One thing preventing games becoming a legitimate art form is that people use it purely for the sake of escapism. Very few games ever have any substance whatsoever. Now, I do consider games an art form, and probably the most fascinating one currently available for consumption because it differs so greatly from every other one. I don't want to get into the "games as art" debate, because that's more or less irrelevant, but I bring it up because I don't know if I've ever seen a game face social or ethical problems in the way that books, films, or paintings so often do. Some games hint at them in a general way (Fire Emblem, for instance), but even the best of those games tend to be severely simplified, polarized to good and evil, made abstract and unrealistic to obscure the more serious issues they point to.
People are so passive nowadays, people are hardly ever willing to watch an engaging film, something that raises questions. They'd much rather watch something formulaic. Passive viewing in film is a tragedy, but it's even more tragic when we look at gaming. We have here perhaps the most involving and active form of entertainment/art available, and the most popular games are passive games, games that you can play without thinking. I don't care that Grand Theft Auto is hyper-violent, but it's possibly the most soulless game I've ever played.

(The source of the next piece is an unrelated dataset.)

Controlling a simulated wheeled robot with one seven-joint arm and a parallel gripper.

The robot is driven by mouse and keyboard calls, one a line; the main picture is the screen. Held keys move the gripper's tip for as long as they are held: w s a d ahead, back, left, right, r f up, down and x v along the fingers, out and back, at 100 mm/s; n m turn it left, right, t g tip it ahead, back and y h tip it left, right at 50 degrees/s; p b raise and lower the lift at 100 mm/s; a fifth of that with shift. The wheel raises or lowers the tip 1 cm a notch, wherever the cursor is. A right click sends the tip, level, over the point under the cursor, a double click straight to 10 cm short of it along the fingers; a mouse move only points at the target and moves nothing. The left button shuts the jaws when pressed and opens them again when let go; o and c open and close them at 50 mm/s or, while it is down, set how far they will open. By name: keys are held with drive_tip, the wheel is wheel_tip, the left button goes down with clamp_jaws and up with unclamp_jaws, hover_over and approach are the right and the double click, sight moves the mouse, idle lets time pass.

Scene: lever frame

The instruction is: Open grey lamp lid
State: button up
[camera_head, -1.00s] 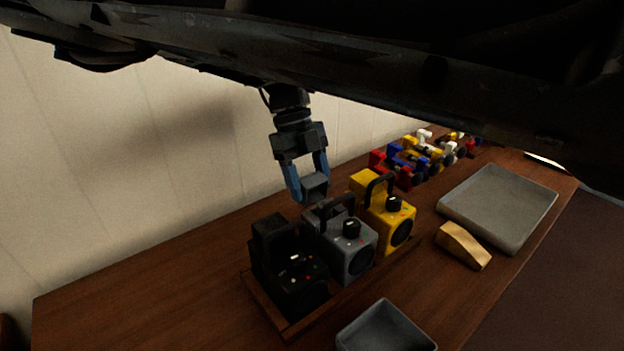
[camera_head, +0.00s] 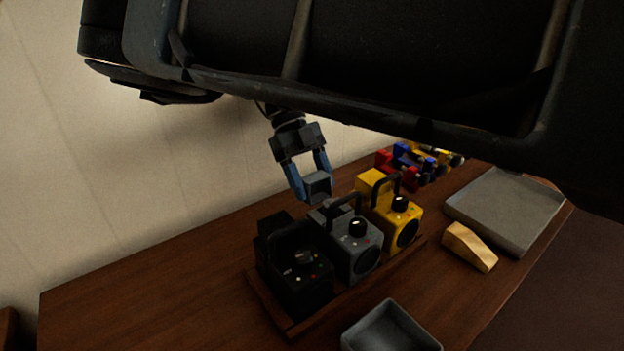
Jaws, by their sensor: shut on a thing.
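The grey lamp (camera_head: 358,255) stands in the middle of a row of three box-shaped lamps, with a dark handle and a black knob on top. My gripper (camera_head: 313,185) is above the back of this lamp, its two blue fingers pointing down. The fingers are shut on a small grey block, which looks like the grey lamp lid (camera_head: 318,186). The block is just above the lamp's rear part. I cannot tell whether it touches or is joined to the lamp.
A black lamp (camera_head: 300,285) stands left and a yellow lamp (camera_head: 378,215) right, close beside the grey one, on a wooden tray (camera_head: 288,326). A small grey bin (camera_head: 392,330), a tan wedge (camera_head: 470,248) and a grey tray (camera_head: 505,208) lie nearer the front edge. Wall behind.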

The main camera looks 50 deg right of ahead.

I won't get into the poor game design, miserable controls, careless visuals and story, but consider the fact that your eyes gloss over when you play the game. You blow up a streetside without considering the consequences, without even feeling the power of that explosion. It's a purely passive game, something meant for immediate satisfaction and nothing else. I despise that. Even if games like Metroid or Mario don't delve into psychological complexities or the ethical challenges facing our social landscape, at least they require coordination and stimulate the mind, intellectually and creatively.
But I would thrill to play a game that didn't shy away from true problems or issues. I don't think every game should be serious, I think you need escapism sometimes, brilliantly simple stuff like Jungle Beat, but we could certainly use a game that expanded our awareness of the world, to show what games could do. I could see a war game that delved into suffering, where you saw more of your comrades dying, maybe your own arm being blown off, seeing children murdered, and less of you gunning down the Nazis and performing heroics. You aren't the hero. You're one of the dozens of soldiers that make up one functional whole. And if you do accomplish anything, you've got to see the full spectrum of your actions. Who you've killed and who you've saved, if you're lucky enough to even manage that.
People would never go for that, not the ridiculous breed of gamers we have to put up with nowadays (not all of them, but the vast majority of them), but it'd be an interesting realm to explore. I wouldn't want it to be exploitive, of course, which would be hard to pull off. But imagine a game where there is no final villain, no saving the world, no heroics, just inevitable failure and obscurity.
I'm kind of rambling, it's very very very late. But I think the fantasy world of gaming has gotten a bit out of hand, and I'd really like to see something that challenged me with more than just a tough boss fight.